Starting The Translator
So I started the translator this week.
I haven't gotten very far (given break and being sick).
Here is the skeleton thus far:
#lang racket
#|
tree-transform.rkt
Logan Davis
Description:
An in-progress transcompiler to turn a <new languages name>
AST into an Arduino-C AST to be unpacked.
To Use:
Import into another racket file and call (tree-transform)
on a syntax->datum list of the <new language>s AST.

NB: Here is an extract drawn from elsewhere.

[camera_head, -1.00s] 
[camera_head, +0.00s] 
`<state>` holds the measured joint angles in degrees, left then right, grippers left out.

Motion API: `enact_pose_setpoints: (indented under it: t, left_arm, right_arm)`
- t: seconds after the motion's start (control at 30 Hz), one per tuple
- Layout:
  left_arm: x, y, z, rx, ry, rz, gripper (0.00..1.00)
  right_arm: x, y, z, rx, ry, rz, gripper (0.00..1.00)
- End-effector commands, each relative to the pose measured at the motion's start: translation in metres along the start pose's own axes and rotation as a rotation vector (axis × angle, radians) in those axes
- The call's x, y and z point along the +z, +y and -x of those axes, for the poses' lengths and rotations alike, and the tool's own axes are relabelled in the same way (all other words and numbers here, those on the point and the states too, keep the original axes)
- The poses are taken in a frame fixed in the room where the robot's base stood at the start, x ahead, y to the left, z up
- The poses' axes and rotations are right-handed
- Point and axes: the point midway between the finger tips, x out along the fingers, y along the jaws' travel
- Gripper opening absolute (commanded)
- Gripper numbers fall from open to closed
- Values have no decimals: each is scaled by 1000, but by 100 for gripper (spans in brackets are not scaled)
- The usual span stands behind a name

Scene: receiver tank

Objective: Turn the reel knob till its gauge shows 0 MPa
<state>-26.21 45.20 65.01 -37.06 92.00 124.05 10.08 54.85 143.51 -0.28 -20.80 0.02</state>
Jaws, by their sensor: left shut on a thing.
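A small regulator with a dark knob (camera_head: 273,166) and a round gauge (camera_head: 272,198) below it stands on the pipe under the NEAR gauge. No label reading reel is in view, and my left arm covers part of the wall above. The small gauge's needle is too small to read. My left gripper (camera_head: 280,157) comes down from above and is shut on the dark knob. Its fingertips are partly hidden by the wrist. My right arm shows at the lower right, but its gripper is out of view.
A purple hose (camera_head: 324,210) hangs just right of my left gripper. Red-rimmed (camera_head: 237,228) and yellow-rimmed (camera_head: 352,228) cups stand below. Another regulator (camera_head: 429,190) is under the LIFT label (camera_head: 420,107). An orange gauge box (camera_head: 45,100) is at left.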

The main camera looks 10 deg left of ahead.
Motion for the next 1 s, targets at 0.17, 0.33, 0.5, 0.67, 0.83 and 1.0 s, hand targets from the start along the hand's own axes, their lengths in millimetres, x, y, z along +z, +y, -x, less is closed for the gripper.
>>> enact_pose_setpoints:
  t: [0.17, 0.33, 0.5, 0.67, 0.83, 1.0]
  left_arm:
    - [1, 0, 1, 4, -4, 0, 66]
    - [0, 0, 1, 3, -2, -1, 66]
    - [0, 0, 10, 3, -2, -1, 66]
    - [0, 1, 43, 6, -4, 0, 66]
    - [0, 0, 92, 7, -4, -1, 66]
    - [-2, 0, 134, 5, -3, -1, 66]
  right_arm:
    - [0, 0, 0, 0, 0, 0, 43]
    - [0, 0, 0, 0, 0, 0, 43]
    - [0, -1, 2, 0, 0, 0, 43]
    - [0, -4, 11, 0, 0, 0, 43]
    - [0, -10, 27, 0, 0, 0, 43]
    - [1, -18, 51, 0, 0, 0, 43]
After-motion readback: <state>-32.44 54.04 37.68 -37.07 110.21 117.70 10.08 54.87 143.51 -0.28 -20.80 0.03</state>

11/28/16 | Racket 6.6 | MIT License
|#
; Verifies that a mutable tag is present in a let-statement
(define mutable-tag?
(lambda (let-statement)
(define result (filter (lambda (x) (equal? (first x) 'mutable-tag))
(rest let-statement)))
(if (equal? (length result) 1) #t #f)))
; Handles a 'program branch of an AST
(define program-tag-handler
(lambda (datum)
(let ([content (rest datum)]
[new_program '(program)])
(for ([item content])
(set! new_program (append new_program (list (tree-transform item)))))
new_program)))
; Handles a 'let-statement branch of an AST
(define let-tag-handler
;;; add section for mutable lets
(lambda (datum)
(let ([mutable? (mutable-tag? datum)])
(if mutable?
'()
(append (list 'declaration)
(list (list 'type (letType-handler (fifth datum)))) ;;type
(list (third datum)) ;; id
(list (sixth datum)) ;; equal symbol
(list (seventh datum)) ;;value
(list (eighth datum))))))) ;; delimiter
; Translates types from original-AST to target AST.
(define letType-handler
;;; TODO: add multi-dimensional array type handling.
(lambda (datum)
(cond [(equal? (second datum) "array")
(string-append (fourth datum) "[]")]
[else (second datum)])))
; Takes some syntax->datum list of original AST and returns translated AST
(define tree-transform
(lambda (datum)
(define tag (first datum))
(cond
;;;----------------TOP LEVEL PROGRAM-----------------------;;;
[(equal? tag 'program)
(program-tag-handler datum)]
;;;----------------LET STATEMENT---------------------------;;;
[(equal? tag 'let-statement)
(let-tag-handler datum)])))
(provide (all-defined-out))
When I call it on this sample AST:
(tree-transform '(program
(let-statement
(let "let")
(id "list_of_pins")
(colon ":")
(type "array" (lSqBrac "[") "int" (rSqBrac "]"))
(eq "=")
(lit
(array
(lSqBrac "[")
(lit (int "1"))
(comma ",")
(lit (int "2"))
(comma ",")
(lit (int "3"))
(comma ",")
(lit (int "4"))
(comma ",")
(lit (int "5"))
(rSqBrac "]")))
(delimit ";"))
(let-statement
(let "let")
(id "on")
(colon ":")
(type "int")
(eq "=")
(expr
(term (factor (lit (int "7"))) (mult "*") (factor (lit (int "8"))))
(sub "-")
(term (factor (lit (int "5")))))
(delimit ";"))))
It produces:
'(program
(declaration
(type "int[]")
(id "list_of_pins")
(eq "=")
(lit
(array
(lSqBrac "[")
(lit (int "1"))
(comma ",")
(lit (int "2"))
(comma ",")
(lit (int "3"))
(comma ",")
(lit (int "4"))
(comma ",")
(lit (int "5"))
(rSqBrac "]")))
(delimit ";"))
(declaration
(type "int")
(id "on")
(eq "=")
(expr (term (factor (lit (int "7"))) (mult "*") (factor (lit (int "8")))) (sub "-") (term (factor (lit (int "5")))))
(delimit ";")))
It looks pretty good other than the fact that I have no way to handles
multi-dimensional arrays yet and I don't change "[]" surrounding the
array-literal to the correct "{}". But those are minor fixes.
It should just be a process of chipping away at different cases of nesting now.
I will have to add a few words to the BNF-spec (like "return"), but other than that
it seems pretty straight forward.